▸ Collected material:
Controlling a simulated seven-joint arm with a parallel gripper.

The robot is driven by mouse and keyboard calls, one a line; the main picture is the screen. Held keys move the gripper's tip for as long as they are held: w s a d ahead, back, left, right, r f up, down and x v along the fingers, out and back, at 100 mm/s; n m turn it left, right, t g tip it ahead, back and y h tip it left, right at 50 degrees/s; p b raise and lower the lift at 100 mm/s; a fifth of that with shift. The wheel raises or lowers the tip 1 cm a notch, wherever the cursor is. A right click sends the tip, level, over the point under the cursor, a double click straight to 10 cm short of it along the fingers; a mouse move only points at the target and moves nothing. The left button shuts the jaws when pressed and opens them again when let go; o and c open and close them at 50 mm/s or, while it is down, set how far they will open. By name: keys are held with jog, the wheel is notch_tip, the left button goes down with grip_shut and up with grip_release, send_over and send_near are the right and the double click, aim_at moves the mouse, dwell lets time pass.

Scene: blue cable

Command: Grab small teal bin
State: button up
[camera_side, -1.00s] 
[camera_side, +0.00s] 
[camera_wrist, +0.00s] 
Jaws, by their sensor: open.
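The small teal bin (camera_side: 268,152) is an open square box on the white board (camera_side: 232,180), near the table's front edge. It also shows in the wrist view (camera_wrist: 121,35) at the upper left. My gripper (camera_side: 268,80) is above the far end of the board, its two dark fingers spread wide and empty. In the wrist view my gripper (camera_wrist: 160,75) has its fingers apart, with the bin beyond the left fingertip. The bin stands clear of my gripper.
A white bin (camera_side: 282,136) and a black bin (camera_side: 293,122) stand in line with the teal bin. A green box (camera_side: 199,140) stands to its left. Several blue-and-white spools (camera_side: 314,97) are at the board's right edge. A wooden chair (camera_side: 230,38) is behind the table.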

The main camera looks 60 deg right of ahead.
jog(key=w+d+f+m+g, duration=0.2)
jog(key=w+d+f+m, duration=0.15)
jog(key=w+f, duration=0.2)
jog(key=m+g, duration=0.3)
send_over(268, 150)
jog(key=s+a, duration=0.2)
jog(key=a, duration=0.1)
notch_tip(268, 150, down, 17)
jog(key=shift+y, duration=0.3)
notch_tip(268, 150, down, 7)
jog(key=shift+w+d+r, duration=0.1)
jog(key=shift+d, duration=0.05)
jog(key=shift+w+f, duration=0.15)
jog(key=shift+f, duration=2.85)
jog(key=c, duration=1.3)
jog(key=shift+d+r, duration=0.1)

▸ Written request: Nothing should be left out: repeat all of the data exactly.

▸ Output of the exercise:
Controlling a simulated seven-joint arm with a parallel gripper.

The robot is driven by mouse and keyboard calls, one a line; the main picture is the screen. Held keys move the gripper's tip for as long as they are held: w s a d ahead, back, left, right, r f up, down and x v along the fingers, out and back, at 100 mm/s; n m turn it left, right, t g tip it ahead, back and y h tip it left, right at 50 degrees/s; p b raise and lower the lift at 100 mm/s; a fifth of that with shift. The wheel raises or lowers the tip 1 cm a notch, wherever the cursor is. A right click sends the tip, level, over the point under the cursor, a double click straight to 10 cm short of it along the fingers; a mouse move only points at the target and moves nothing. The left button shuts the jaws when pressed and opens them again when let go; o and c open and close them at 50 mm/s or, while it is down, set how far they will open. By name: keys are held with jog, the wheel is notch_tip, the left button goes down with grip_shut and up with grip_release, send_over and send_near are the right and the double click, aim_at moves the mouse, dwell lets time pass.

Scene: blue cable

Command: Grab small teal bin
State: button up
[camera_side, -1.00s] 
[camera_side, +0.00s] 
[camera_wrist, +0.00s] 
Jaws, by their sensor: open.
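The small teal bin (camera_side: 268,152) is an open square box on the white board (camera_side: 232,180), near the table's front edge. It also shows in the wrist view (camera_wrist: 121,35) at the upper left. My gripper (camera_side: 268,80) is above the far end of the board, its two dark fingers spread wide and empty. In the wrist view my gripper (camera_wrist: 160,75) has its fingers apart, with the bin beyond the left fingertip. The bin stands clear of my gripper.
A white bin (camera_side: 282,136) and a black bin (camera_side: 293,122) stand in line with the teal bin. A green box (camera_side: 199,140) stands to its left. Several blue-and-white spools (camera_side: 314,97) are at the board's right edge. A wooden chair (camera_side: 230,38) is behind the table.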

The main camera looks 60 deg right of ahead.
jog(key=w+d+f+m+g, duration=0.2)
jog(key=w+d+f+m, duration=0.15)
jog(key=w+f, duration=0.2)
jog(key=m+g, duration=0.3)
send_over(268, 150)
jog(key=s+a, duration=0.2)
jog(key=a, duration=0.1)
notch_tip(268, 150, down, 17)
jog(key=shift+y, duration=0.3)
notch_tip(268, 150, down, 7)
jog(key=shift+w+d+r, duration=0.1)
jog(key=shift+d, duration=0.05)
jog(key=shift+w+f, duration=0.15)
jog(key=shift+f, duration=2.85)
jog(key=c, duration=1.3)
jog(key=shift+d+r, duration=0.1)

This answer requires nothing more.